I like science fiction, speculative fiction, that explores how technology affects our lives, and is internally consistent. Some recent favorites of mine are the movies “Moon” and “Limitless”. Both portray rich worlds and they explore how a new technology will affect our lives. In the case of Moon it shows off a suprise use of cloning technology and in Limitless it is a pill that enhances thinking. “Prometheus”, on the other hand, I found silly. The effects and characterizations were wonderful, but the story was channeling Ed Wood. The people in that story did not use their tools well.

“Lord of the Rings” is on my favorite list because Tolkien built such depth into that series. I loved it, read it many times, and spent as much time on the Appendixes in the last book as on the rest of it. Lord of the Rings demonstrates the value of a solid back story — all the characters were doing what they did for good reason and I as a reader could sense that.

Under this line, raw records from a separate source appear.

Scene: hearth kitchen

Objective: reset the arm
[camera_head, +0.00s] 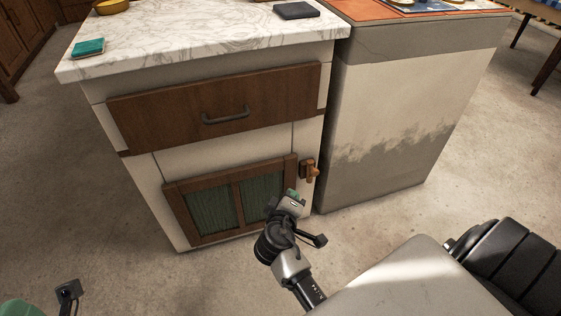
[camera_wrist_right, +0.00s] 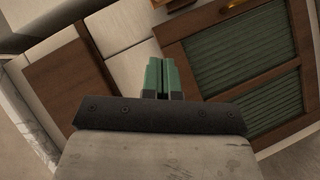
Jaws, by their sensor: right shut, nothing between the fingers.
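My right gripper (camera_head: 295,196) is in front of the lower part of the marble-topped cabinet, near the right edge of its green-panelled door (camera_head: 228,201). In the right wrist view its two green fingers (camera_wrist_right: 163,78) are together with nothing between them. The cabinet door shows to the right of the fingers in that view. Part of my left gripper (camera_head: 68,292) shows at the bottom left corner of the head view; its fingers cannot be made out.
A wooden drawer (camera_head: 215,105) with a dark handle is above the door. A wooden latch (camera_head: 309,169) sits at the cabinet's right edge. A teal item (camera_head: 89,47) and a dark pad (camera_head: 296,10) lie on the marble top (camera_head: 200,35). A plastered block (camera_head: 400,110) stands to the right.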

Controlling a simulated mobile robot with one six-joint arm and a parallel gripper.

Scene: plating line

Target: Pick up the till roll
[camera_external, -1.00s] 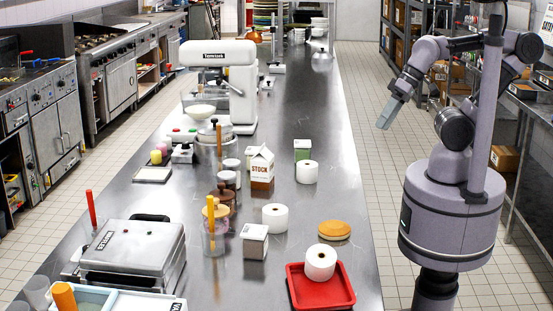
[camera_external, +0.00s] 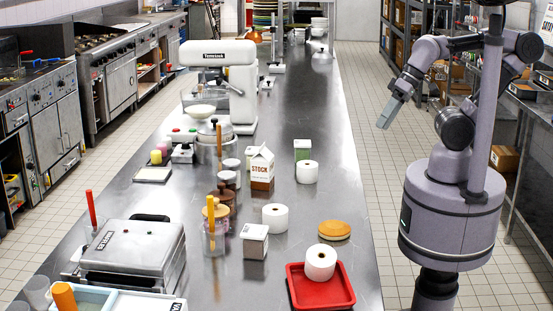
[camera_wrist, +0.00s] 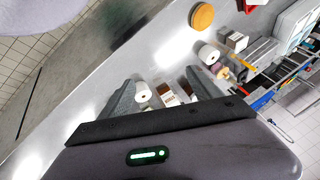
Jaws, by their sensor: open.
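Three white rolls with a core hole stand on the steel counter. One roll (camera_external: 307,172) is the farthest, beside a STOCK carton. Which one is the till roll I cannot tell. My gripper (camera_external: 388,113) is raised over the floor right of the counter, pointing down, apart from every roll. In the wrist view my open gripper (camera_wrist: 160,92) has one white roll (camera_wrist: 142,92) showing between its fingers in the distance, and another roll (camera_wrist: 208,54) higher up.
The STOCK carton (camera_external: 262,171), a green-and-white carton (camera_external: 302,150) and a smaller carton (camera_external: 254,241) stand near the rolls. A round tan stack (camera_external: 334,230) lies by the right edge. A mixer (camera_external: 228,80) and a press (camera_external: 135,252) fill the left.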

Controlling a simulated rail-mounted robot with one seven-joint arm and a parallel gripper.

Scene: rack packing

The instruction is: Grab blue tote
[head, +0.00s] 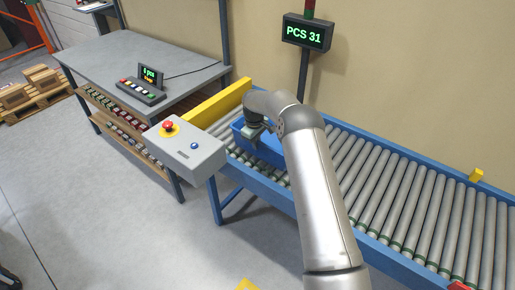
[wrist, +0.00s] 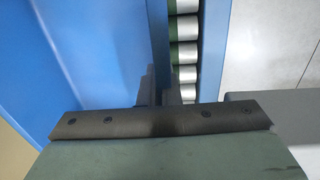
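The blue tote (head: 265,149) stands on the roller conveyor, near its left end by the yellow stop bar. My arm hides part of it in the head view. In the wrist view the tote (wrist: 90,60) fills the left side. My gripper (wrist: 160,92) is at the tote's side wall, one dark finger inside and one outside over the rollers. The gap between the fingers is narrow, and the wall appears pinched in it. In the head view my gripper (head: 254,132) is at the tote's rim, small and partly hidden.
The roller conveyor (head: 385,190) is clear to the right. A yellow stop bar (head: 222,110) crosses its left end. A grey control box (head: 186,148) with a red button stands at the front edge. A grey workbench (head: 140,60) is at the left. A "PCS 31" display (head: 306,33) stands behind.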

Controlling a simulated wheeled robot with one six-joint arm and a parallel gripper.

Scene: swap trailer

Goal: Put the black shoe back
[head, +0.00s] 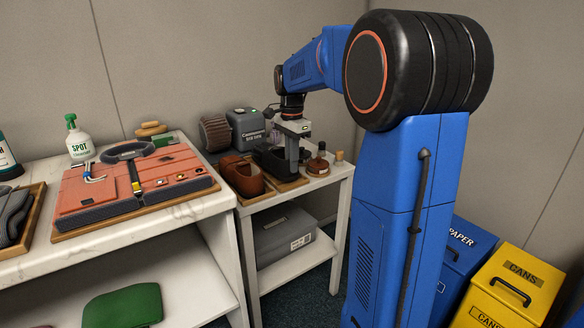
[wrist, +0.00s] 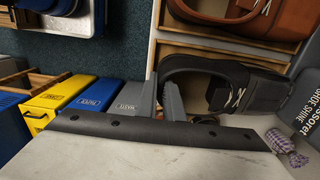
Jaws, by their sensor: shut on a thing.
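The black shoe (head: 269,160) is on the small white side table's right part, at or just over a wooden tray (head: 292,185). In the wrist view the black shoe (wrist: 205,68) lies with its opening toward my fingers and overlaps the tray (wrist: 172,48). My gripper (head: 294,158) points down at the shoe. In the wrist view my gripper (wrist: 162,92) is shut on the shoe's rim at one end. I cannot tell whether the sole touches the tray.
A brown shoe (head: 241,174) sits in a tray just left of the black one. A small brown bottle (head: 318,163) stands to the right. Blue and yellow bins (head: 512,288) stand on the floor at right.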

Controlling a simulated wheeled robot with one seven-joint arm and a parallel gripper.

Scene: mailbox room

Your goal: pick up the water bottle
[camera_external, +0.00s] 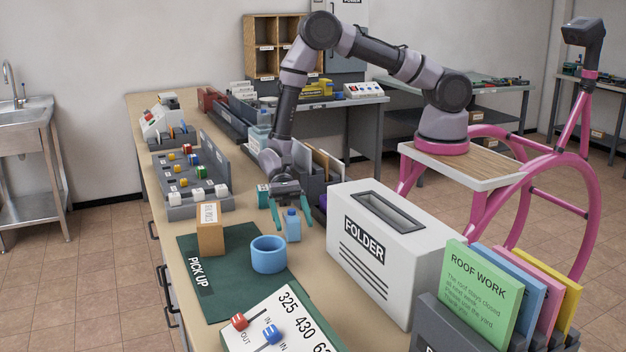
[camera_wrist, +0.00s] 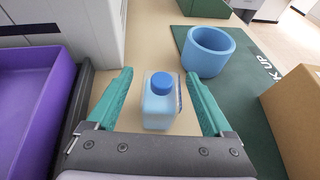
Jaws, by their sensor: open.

Early Heinlein works fired me. “Starship Troopers” was what started me on the road to avid science fiction reading. And it continues to be personally interesting because every time I read it I come away with a different impression. When I read it as a teenager the military adventure aspects of it were exciting. I couldn’t wait to be personally “on the bounce” in my own set of power armor! I read it again when the movie version came out and I wasn’t so impressed, it now read like Sands of Iwo Jima in Space, and I’d read a lot of similar stuff through the years.

The movie, by the way, missed the point of the book entirely. They took out the power armor! The soldiers were something out of World War One! But there was a silver lining. The movie mishandling of power armor inspired me to write my own version of how it should be handled. See “The Ticket Out” in Tips for Tailoring Spacetime Fabric Vol. 1.

I read it again a couple years ago, and I liked it better again. I liked his philosophy that demonstrating responsibility to the community should be a criterion for citizenship. However, on this last reading I also noticed a whole bunch of internal inconsistencies — my Technofiction viewpoint was now strong.